Back in London, we are offered more haunted souls from Conor McPherson in a new play, The Veil, at the National Theatre. McPherson is one of those precocious Irish playwrights who has been winning awards since the age of around six, with ghosts-and-Guinness yarns like the 1990s hit, The Weir.
The Veil doesn't want for ambition — how many modern writers use German transcendentalism as the intellectual backdrop to a country-house play?
We're in a grand pile outside Jamestown in 1822, with Lady Lambroke (a divinely throaty Fenella Woolgar) trying to marry off her tense daughter, Hannah (Emily Taaffe), to rescue the estate's ruinous finances.
Alas, while highly-strung Hannah fixates on the suicide of her father ten years earlier, present threats are all around, including revolutionaries and house-burning tenants living below the breadline.
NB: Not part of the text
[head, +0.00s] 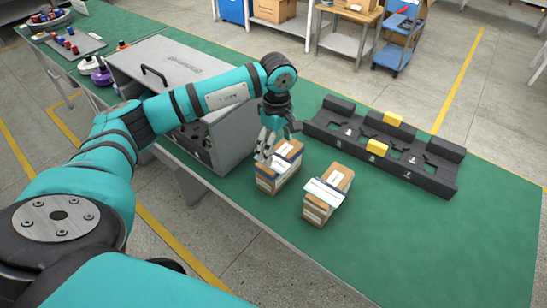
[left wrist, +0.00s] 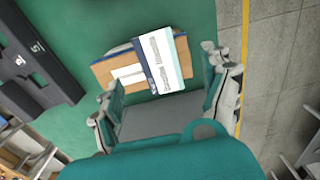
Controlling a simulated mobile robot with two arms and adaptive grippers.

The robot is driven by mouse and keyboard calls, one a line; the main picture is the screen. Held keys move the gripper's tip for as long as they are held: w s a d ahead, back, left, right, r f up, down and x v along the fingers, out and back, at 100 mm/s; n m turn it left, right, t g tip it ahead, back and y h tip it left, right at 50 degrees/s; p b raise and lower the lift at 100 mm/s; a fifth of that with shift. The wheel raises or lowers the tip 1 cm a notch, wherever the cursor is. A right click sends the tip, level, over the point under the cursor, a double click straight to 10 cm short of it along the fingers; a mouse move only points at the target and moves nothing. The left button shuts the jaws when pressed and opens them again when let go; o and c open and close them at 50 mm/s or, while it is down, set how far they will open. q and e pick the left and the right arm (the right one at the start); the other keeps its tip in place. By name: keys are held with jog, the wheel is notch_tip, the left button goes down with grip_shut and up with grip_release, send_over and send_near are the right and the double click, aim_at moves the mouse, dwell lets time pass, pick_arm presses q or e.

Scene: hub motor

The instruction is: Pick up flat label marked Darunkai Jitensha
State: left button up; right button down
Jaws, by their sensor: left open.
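Two brown cardboard boxes stand on the green bench in the head view: a left box (head: 284,166) and a right box (head: 339,177). A flat white label (head: 324,193) with a blue edge lies across the right box. In the left wrist view my left gripper (left wrist: 160,80) is open around a cardboard box (left wrist: 108,70) with a flat white and blue label (left wrist: 166,62) on top. The label print is too small to read. My right gripper is out of view.
A black fixture (head: 430,174) with slots and yellow blocks lies behind the boxes to the right. A grey metal case (head: 165,60) with a handle stands to the left, under my left arm. The green bench (head: 440,240) is clear at the front right.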

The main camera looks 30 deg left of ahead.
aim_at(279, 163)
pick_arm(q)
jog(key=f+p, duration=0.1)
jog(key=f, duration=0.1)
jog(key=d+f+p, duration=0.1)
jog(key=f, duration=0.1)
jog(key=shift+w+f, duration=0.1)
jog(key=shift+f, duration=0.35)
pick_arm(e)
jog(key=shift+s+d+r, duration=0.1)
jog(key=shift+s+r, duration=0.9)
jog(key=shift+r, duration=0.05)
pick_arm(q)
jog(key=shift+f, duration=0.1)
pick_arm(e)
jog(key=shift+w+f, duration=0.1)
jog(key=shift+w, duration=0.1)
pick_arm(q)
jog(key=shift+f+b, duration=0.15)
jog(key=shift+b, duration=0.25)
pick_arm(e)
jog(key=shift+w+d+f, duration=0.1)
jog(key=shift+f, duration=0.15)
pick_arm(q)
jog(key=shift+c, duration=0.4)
Into these cheery circumstances wander the defrocked clergyman cousin Berkeley (Jim Norton) and his laudanum-soused companion, Charles Audelle (Adrian Schiller), a philosopher-plagiarist with an unhealthy fixation on liberating the uneasy spirits of the place.
It takes some nerve to pull off a scary séance scene — memories of Margaret Rutherford in Blithe Spirit undermine the enterprise — but this one is truly chilling with a couple of bone-shaking shocks.